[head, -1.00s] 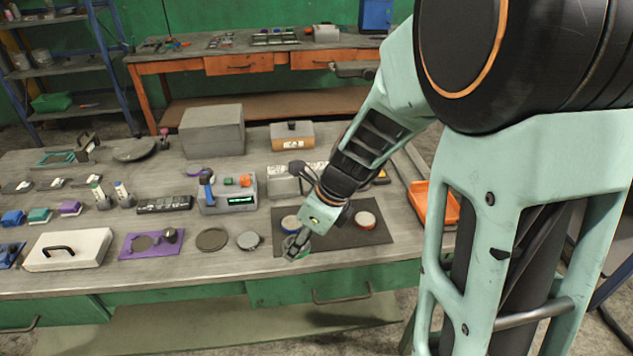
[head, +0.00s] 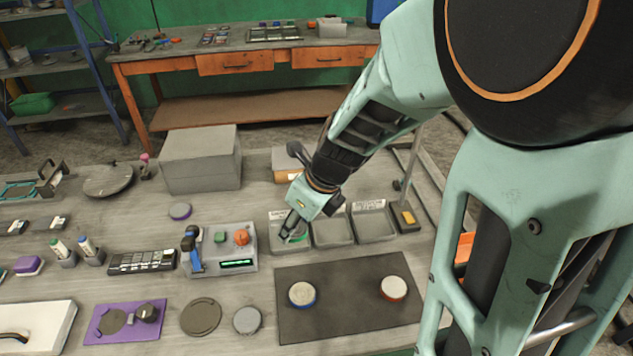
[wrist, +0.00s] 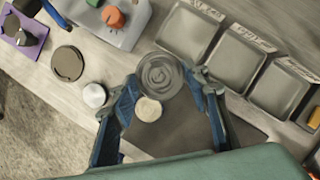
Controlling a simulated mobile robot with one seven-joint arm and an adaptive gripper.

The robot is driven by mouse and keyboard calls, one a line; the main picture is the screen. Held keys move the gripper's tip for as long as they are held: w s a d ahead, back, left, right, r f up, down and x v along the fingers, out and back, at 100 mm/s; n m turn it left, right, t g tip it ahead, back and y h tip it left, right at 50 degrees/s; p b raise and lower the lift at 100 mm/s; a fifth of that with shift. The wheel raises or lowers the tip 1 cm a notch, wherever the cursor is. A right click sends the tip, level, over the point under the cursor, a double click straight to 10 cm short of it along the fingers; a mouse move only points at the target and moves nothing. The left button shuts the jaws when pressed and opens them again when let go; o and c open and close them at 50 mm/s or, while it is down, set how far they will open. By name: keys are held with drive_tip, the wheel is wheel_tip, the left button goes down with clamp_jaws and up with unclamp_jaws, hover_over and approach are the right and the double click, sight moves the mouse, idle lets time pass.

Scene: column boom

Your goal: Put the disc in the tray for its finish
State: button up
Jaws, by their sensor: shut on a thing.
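My gripper (head: 294,236) is shut on a grey disc with a green edge (head: 300,239). In the wrist view my fingers (wrist: 162,82) hold the disc (wrist: 158,72), whose face shows swirled rings. In the head view the disc overlaps the left of three grey trays (head: 277,242); its height above the tray floor is unclear. The middle tray (head: 332,231) and right tray (head: 375,226) look empty. The trays have white labels at the back, too small to read. A blue-edged disc (head: 302,294) and a red-edged disc (head: 393,288) lie on the dark mat (head: 345,318).
A grey device (head: 215,262) with knobs and a green display stands left of the trays. A yellow-topped block (head: 406,217) stands right of them. A large grey box (head: 202,160) is behind. A round dark plate (head: 201,317) and purple mat (head: 110,325) lie front left.

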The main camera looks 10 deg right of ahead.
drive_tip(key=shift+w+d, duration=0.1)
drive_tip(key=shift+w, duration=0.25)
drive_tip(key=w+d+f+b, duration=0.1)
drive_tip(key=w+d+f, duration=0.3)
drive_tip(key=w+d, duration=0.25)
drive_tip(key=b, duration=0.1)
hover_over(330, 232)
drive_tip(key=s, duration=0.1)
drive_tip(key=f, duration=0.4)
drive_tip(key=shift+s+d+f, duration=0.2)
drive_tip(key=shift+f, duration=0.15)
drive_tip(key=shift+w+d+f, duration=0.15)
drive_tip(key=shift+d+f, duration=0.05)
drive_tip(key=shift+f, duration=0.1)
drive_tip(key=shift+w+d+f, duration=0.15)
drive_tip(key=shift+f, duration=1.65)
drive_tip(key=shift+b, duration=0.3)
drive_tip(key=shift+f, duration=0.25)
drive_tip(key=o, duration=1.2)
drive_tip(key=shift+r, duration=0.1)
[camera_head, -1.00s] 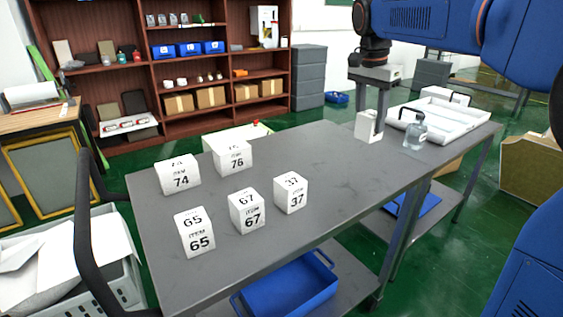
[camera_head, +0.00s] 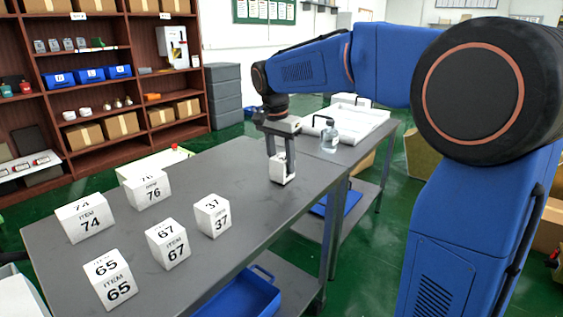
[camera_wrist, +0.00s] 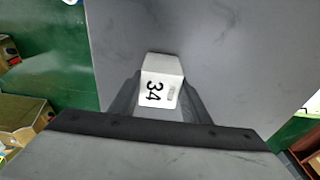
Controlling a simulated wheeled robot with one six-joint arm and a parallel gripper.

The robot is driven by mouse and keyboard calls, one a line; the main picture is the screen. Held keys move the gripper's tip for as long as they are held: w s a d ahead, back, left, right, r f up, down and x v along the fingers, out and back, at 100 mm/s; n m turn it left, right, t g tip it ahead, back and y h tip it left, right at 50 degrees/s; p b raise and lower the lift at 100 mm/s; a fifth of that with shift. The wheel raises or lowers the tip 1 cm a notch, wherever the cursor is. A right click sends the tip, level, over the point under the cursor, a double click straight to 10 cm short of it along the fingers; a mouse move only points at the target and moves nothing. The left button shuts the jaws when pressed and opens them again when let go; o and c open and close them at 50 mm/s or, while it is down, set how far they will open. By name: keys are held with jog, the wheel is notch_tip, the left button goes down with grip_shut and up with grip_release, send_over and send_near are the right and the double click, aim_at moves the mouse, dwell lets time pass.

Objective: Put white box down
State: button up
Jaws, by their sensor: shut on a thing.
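The white box (camera_head: 283,171) is in my gripper (camera_head: 278,160), at the right part of the grey table (camera_head: 240,180) in the head view. My gripper points down and is shut on it. In the wrist view the white box (camera_wrist: 161,88) shows the number 34 between the two dark fingers. The box is at or just above the tabletop; I cannot tell whether it touches.
Several numbered white boxes, such as item 37 (camera_head: 212,216) and item 76 (camera_head: 148,191), stand left of my gripper. A glass bottle (camera_head: 329,139) and a white tray (camera_head: 355,124) are behind it. The tabletop between box 37 and my gripper is clear.

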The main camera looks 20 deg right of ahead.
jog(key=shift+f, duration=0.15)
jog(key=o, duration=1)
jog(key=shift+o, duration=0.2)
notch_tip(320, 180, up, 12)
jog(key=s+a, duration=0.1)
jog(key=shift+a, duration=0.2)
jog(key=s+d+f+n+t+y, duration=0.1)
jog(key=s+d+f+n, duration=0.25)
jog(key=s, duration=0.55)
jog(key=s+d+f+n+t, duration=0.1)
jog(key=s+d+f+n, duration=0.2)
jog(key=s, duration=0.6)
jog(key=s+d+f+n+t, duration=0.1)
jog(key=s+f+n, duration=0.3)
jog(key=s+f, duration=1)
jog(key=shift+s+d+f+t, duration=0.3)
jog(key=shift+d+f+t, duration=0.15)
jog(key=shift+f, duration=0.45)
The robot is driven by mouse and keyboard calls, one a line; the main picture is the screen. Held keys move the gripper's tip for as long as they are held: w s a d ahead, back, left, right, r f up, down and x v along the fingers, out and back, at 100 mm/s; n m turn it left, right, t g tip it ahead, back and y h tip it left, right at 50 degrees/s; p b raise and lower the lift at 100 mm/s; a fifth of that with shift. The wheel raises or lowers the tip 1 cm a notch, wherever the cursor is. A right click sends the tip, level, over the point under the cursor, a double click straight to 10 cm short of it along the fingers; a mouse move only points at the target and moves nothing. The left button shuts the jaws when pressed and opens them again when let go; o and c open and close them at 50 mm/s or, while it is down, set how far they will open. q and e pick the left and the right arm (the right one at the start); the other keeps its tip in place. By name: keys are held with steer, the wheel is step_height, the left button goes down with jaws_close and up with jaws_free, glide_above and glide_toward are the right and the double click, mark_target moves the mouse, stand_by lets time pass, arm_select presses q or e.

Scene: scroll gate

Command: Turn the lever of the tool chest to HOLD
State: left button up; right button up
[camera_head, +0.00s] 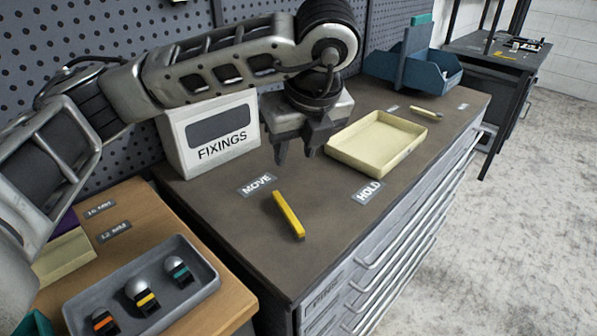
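The yellow lever (288,214) lies on the dark top of the tool chest (235,228), near its front-left part. One end is close to the MOVE label (257,185); the other points toward the front edge, away from the HOLD label (369,192) to its right. I cannot tell which end is the pivot. My left gripper (297,153) points down above the chest top, behind the lever and apart from it. Its fingers are spread with nothing between them. My right gripper is not in view.
A white FIXINGS box (212,140) stands left of the gripper, and a cream tray (352,163) right of it. A second small lever (427,113) lies farther back, near a blue bin (440,80). A grey tray (75,312) with knobbed pieces sits at lower left.

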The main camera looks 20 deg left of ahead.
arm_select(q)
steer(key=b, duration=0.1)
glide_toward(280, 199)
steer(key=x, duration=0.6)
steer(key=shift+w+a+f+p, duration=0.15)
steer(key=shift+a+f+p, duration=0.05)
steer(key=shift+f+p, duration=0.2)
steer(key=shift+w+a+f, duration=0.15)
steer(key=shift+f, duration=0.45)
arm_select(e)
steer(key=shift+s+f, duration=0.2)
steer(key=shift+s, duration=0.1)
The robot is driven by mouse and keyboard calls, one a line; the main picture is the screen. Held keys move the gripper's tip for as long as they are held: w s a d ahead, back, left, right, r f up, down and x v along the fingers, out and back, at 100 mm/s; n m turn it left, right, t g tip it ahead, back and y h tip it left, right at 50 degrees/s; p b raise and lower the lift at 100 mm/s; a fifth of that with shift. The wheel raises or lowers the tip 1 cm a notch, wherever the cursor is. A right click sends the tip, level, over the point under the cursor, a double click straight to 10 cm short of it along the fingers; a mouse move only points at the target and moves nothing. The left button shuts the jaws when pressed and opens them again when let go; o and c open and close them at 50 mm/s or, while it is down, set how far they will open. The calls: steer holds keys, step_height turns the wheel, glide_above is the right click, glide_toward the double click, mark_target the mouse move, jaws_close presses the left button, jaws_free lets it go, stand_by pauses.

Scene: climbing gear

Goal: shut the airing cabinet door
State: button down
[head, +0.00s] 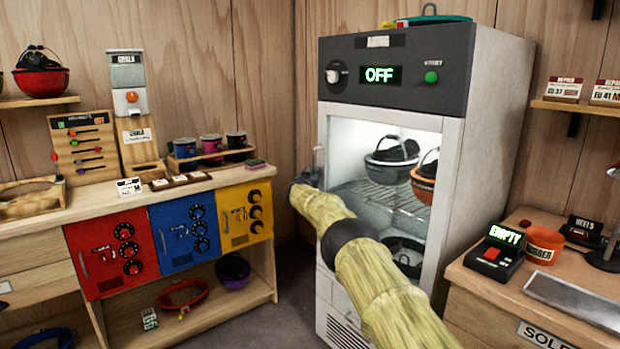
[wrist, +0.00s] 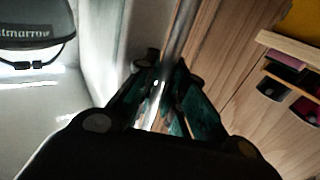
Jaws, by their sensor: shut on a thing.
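The airing cabinet (head: 485,130) stands tall in the middle of the head view, grey on top and white below, with a green OFF display. Its lit inside, with wire shelves and helmets, shows at the front. The cabinet door's upright metal handle (head: 319,157) is at the left edge of the opening. My gripper (head: 312,172) is shut on this handle; the wrist view shows the bar (wrist: 183,35) running between the fingers (wrist: 160,98). My arm covers the lower front, and I cannot tell how far the door stands ajar.
A wooden bench (head: 210,182) with red, blue and yellow cupboard fronts stands to the left. A counter (head: 460,275) with an EMPTY display box (head: 495,250) and an orange tub (head: 545,246) is at the right. Grey floor (head: 290,285) shows between bench and cabinet.

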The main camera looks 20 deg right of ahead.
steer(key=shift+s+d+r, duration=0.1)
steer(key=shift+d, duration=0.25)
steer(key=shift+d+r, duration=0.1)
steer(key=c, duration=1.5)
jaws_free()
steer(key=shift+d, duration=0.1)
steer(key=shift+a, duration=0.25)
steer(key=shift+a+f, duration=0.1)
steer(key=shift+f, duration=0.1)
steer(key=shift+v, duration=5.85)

═══

• TASK DIRECTIONS:
Without the pictures, give again only the lines beginning at the line that contains "Scene: column boom" and stopping after the line that contains "Controlling a simulated wheeled", exactly as written.

• SOLUTION TO THIS TASK:
Scene: column boom

Your goal: Put the disc in the tray for its finish
State: button up
Jaws, by their sensor: shut on a thing.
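My gripper (head: 294,236) is shut on a grey disc with a green edge (head: 300,239). In the wrist view my fingers (wrist: 162,82) hold the disc (wrist: 158,72), whose face shows swirled rings. In the head view the disc overlaps the left of three grey trays (head: 277,242); its height above the tray floor is unclear. The middle tray (head: 332,231) and right tray (head: 375,226) look empty. The trays have white labels at the back, too small to read. A blue-edged disc (head: 302,294) and a red-edged disc (head: 393,288) lie on the dark mat (head: 345,318).
A grey device (head: 215,262) with knobs and a green display stands left of the trays. A yellow-topped block (head: 406,217) stands right of them. A large grey box (head: 202,160) is behind. A round dark plate (head: 201,317) and purple mat (head: 110,325) lie front left.

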The main camera looks 10 deg right of ahead.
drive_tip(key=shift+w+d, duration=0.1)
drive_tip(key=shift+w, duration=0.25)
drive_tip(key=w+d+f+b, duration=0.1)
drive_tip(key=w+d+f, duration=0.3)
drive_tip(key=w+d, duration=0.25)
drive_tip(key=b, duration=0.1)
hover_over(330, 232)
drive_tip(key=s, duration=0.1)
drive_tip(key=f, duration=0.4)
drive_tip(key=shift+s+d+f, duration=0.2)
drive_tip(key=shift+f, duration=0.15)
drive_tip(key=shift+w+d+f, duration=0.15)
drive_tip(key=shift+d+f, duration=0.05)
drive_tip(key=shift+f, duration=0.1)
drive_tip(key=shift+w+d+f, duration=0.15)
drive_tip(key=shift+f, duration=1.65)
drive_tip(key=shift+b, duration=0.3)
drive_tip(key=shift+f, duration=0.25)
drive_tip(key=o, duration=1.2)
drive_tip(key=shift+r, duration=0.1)
[camera_head, -1.00s] 
[camera_head, +0.00s] 
[camera_wrist, +0.00s] 
Controlling a simulated wheeled robot with one six-joint arm and a parallel gripper.

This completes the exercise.